I admire writers who claim they never read their reviews. Sometimes I even believe them. I’m not one of those writers and confess to having read all 33 Amazon reviews since my debut novel, Learning To Speak American, was published a few months ago. I haven’t had any bad reviews yet, but some have hinted at their dislike of my protagonists, Duncan and Lola Drummond.

Lola is beautiful and affluent with an enviable lifestyle, so I suppose she is an easy target for resentment, but she also lost her only child in an accident while on her husband’s watch. He is tortured by anxiety that he cannot admit to, and the marriage is dying a slow and painful death.

On a superficial level Lola has everything, but she has also lost everything that really matters. And as her creator, it’s interesting to see readers’ reaction to that contradiction. Some express nothing but compassion for Lola. Others find it difficult to forgive her innate privilege.

Lola’s husband, Duncan, doesn’t escape the ‘envy versus compassion’ treatment either. Like Lola, I endowed him with an embarrassment of riches—public school education, good looks, successful career—but the guilt he feels over his daughter’s death, consumes him with remorse and regret and infrequent but debilitating panic attacks.
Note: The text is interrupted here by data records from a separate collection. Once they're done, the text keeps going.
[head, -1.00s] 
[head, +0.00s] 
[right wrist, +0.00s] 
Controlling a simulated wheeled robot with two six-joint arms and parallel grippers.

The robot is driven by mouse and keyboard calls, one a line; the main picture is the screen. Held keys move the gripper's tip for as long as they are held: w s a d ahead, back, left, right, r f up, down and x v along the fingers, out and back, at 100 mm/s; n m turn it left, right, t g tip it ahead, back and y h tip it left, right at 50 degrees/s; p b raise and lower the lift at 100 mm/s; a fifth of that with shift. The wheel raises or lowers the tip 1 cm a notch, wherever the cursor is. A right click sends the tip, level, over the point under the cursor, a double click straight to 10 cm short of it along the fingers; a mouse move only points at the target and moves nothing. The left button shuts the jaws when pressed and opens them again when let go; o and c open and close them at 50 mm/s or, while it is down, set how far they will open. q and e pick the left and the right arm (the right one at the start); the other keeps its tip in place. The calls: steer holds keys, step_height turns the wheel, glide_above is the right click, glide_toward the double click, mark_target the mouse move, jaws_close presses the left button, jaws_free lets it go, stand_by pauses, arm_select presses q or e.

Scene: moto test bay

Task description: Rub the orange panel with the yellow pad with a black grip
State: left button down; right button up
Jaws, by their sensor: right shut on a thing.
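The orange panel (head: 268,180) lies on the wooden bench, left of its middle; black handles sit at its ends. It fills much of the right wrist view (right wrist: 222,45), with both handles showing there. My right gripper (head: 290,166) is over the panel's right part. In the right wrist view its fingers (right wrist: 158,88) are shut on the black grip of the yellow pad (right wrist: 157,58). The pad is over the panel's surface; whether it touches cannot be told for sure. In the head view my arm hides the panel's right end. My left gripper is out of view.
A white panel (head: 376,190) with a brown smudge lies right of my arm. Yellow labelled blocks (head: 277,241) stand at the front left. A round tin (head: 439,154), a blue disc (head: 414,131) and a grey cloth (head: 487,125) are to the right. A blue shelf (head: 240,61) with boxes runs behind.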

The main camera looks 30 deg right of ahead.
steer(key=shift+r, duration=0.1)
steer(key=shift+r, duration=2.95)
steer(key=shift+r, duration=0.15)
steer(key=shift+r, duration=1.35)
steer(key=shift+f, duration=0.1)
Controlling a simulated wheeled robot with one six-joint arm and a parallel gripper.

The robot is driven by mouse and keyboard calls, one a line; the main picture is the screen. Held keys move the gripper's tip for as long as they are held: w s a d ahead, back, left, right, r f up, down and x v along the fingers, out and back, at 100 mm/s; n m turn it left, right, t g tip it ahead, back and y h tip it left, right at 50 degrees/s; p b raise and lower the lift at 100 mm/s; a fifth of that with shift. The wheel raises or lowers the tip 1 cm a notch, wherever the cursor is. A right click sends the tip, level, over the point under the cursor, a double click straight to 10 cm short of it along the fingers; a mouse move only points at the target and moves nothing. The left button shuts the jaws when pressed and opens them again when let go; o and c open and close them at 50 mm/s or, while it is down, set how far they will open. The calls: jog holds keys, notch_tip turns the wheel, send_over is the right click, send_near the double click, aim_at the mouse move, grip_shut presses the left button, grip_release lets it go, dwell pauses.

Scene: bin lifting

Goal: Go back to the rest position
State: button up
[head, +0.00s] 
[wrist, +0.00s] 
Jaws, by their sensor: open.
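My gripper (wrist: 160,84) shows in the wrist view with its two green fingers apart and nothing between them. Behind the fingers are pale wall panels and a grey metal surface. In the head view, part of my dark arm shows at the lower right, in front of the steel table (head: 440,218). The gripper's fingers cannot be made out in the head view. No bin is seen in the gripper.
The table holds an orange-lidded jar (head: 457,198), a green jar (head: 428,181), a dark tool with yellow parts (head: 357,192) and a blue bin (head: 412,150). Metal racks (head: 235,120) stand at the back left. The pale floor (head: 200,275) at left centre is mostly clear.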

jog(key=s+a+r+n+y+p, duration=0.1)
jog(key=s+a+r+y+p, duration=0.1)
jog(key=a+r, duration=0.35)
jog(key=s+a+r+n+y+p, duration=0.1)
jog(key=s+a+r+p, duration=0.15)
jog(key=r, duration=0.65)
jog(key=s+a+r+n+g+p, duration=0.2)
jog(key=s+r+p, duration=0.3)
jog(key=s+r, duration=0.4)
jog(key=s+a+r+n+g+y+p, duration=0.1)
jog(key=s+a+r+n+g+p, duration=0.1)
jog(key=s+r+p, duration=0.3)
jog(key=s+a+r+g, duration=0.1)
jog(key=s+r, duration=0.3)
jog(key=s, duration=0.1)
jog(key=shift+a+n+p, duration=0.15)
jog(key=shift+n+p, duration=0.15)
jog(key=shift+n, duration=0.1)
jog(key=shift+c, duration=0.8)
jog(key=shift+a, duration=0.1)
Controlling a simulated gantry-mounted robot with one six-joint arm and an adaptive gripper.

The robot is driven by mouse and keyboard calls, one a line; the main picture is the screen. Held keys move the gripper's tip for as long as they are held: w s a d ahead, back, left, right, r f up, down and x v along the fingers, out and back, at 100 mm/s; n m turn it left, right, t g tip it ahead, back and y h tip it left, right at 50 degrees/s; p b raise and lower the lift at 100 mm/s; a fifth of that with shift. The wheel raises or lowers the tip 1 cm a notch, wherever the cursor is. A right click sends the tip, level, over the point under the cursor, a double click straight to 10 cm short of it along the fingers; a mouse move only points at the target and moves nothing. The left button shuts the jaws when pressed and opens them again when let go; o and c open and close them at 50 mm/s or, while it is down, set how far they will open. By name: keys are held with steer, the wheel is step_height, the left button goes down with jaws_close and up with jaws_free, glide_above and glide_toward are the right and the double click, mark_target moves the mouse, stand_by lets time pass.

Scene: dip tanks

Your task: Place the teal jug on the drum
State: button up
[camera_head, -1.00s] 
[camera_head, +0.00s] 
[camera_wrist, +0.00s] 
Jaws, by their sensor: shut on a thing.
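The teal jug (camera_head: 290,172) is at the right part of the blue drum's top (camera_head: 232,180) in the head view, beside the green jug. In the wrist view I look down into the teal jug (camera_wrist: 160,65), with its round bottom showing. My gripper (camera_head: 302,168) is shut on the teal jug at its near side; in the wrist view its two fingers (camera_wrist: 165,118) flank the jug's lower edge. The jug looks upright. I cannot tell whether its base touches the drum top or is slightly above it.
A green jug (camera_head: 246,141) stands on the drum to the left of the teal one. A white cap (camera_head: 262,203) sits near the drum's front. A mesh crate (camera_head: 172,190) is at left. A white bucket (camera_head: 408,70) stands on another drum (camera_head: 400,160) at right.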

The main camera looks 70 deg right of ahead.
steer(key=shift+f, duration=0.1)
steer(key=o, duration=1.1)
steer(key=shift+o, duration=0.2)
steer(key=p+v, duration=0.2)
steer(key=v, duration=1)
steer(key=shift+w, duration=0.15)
Without giving too much away, some reviewers disliked Duncan for the dubious coping strategy he developed in the wake of the tragedy, and even though I heap misfortune upon him, they find it hard to see beyond his buttoned-up British reserve and bad behaviour.

As I worked through the many drafts of Learning To Speak American, I felt it important to create complex characters, fraught with flaws and inconsistencies, because these are indicative of the human condition. Yes, Lola is beautiful, but she is also lonely, the product of a broken home: absent father, alcoholic mother. Yes, she flies first class and stays in five star hotels, but she would trade those things in a heartbeat to hold her child one more time.

Duncan too, unravels before the readers eyes, his upper-middle class status more of a burden than a blessing, in that it inhibits him from getting the help he so desperately needs. The story is set in 2009, at the start of the economic recession, and like millions of other people, the possibility of financial ruin looms large and real for Duncan. I suspect men might more readily empathize with Duncan’s plight, but as the majority of my readers are women, I may never know.

My second novel, An Unsuitable Marriage, will be published early next year. Again, I have created protagonists who only discover their true character when stripped of all certainties and comforts. It will be interesting to read the reviews, if only to see whether they are greeted with envy or compassion.